## Work to be completed
In the entries below, identify every line with the string "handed" and copy it.

** BEGIN Records for the task **

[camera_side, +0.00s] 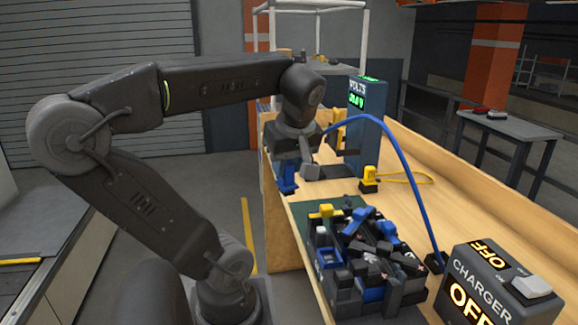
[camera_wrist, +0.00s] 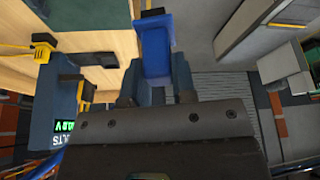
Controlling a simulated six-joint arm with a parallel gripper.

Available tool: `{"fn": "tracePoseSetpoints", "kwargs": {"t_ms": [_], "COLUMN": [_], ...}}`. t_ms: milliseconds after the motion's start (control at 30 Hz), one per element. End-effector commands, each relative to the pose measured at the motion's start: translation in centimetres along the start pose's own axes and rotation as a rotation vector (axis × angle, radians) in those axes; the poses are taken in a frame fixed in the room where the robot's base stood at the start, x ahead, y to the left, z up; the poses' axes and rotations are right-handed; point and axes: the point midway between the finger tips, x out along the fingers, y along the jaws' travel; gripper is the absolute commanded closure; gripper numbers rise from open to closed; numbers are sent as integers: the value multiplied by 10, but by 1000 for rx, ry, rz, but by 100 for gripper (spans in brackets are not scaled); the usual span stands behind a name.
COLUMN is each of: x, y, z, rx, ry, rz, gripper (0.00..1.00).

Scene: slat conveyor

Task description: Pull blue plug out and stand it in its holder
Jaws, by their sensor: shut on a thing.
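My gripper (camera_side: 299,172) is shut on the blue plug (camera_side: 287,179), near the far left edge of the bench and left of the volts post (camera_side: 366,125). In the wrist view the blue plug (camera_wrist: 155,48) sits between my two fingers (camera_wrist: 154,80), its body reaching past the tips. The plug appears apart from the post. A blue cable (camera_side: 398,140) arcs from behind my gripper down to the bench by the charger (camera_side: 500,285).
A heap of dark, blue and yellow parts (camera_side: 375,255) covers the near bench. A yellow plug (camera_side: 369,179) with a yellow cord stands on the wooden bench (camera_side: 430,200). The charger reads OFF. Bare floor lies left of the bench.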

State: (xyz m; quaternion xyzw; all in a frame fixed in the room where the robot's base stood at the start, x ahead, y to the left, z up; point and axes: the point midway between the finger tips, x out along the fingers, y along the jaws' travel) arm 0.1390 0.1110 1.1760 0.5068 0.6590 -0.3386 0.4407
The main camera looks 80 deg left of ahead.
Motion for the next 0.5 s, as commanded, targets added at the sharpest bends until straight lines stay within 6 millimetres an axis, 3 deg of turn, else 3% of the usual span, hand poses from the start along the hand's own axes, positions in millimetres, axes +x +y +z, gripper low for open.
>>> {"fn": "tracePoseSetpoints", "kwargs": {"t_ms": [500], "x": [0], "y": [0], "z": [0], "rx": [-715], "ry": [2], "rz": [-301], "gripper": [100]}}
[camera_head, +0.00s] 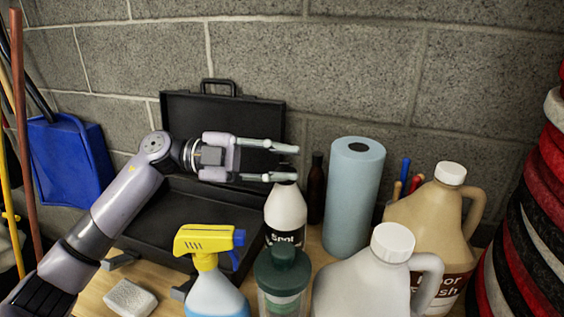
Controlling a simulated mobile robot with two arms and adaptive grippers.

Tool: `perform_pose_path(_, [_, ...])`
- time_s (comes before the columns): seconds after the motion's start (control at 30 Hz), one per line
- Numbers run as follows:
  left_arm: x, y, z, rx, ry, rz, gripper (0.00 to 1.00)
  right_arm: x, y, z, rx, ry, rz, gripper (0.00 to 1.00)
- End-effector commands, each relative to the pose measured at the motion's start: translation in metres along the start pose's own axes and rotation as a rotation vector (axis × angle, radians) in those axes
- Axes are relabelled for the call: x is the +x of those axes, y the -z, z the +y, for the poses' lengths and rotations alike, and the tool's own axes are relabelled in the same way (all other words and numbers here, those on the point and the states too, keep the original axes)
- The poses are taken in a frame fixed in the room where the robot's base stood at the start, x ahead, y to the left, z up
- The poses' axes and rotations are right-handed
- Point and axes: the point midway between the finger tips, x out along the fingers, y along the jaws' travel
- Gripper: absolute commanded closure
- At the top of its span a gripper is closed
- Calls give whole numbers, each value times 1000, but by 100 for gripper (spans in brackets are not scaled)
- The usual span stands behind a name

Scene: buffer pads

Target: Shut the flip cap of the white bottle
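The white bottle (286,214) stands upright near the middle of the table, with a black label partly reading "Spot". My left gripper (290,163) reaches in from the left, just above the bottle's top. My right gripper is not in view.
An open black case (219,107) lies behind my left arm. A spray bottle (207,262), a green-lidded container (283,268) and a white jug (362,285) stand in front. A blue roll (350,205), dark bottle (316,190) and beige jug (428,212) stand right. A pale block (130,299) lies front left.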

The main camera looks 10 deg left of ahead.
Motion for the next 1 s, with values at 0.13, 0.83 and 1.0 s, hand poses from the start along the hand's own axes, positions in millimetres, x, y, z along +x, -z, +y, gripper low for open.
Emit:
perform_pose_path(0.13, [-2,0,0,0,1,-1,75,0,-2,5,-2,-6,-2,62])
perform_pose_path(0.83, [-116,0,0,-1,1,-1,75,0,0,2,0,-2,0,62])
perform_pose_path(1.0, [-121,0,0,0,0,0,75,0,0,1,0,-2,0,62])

** END Records for the task **
** BEGIN Records for the task **

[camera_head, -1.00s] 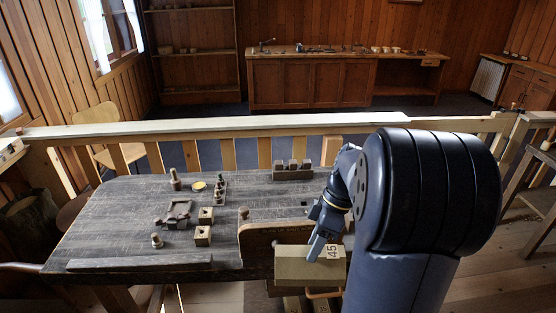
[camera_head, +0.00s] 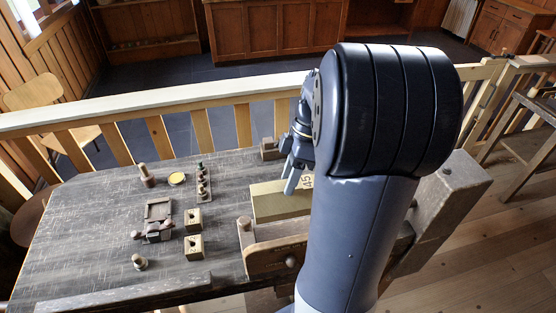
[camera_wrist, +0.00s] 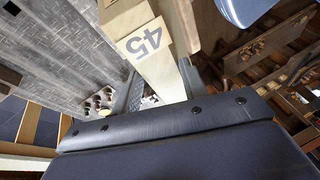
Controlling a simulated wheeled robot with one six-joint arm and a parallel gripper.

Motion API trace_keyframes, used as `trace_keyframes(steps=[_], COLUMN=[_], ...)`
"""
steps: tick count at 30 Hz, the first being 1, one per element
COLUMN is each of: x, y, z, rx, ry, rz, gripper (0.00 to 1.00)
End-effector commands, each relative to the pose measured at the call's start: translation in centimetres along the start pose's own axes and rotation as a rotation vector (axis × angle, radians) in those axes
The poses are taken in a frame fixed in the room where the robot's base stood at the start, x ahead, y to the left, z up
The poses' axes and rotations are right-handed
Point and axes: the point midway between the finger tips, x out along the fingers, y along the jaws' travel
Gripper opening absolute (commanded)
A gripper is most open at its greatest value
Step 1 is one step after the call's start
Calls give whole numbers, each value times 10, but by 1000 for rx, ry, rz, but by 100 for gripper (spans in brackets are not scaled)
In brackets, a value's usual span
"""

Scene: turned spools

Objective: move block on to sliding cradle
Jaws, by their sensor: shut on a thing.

** END Records for the task **

## In response
Available tool: `{"fn": "tracePoseSetpoints", "kwargs": {"t_ms": [_], "COLUMN": [_], ...}}`. t_ms: milliseconds after the motion's start (control at 30 Hz), one per element. End-effector commands, each relative to the pose measured at the motion's start: translation in centimetres along the start pose's own axes and rotation as a rotation vector (axis × angle, radians) in those axes; the poses are taken in a frame fixed in the room where the robot's base stood at the start, x ahead, y to the left, z up; the poses' axes and rotations are right-handed; point and axes: the point midway between the finger tips, x out along the fingers, y along the jaws' travel; gripper is the absolute commanded closure; gripper numbers rise from open to closed; numbers are sent as integers: the value multiplied by 10, but by 1000 for rx, ry, rz, but by 100 for gripper (spans in brackets are not scaled); the usual span stands behind a name.
- The poses' axes and rotations are right-handed
The poses' axes and rotations are right-handed

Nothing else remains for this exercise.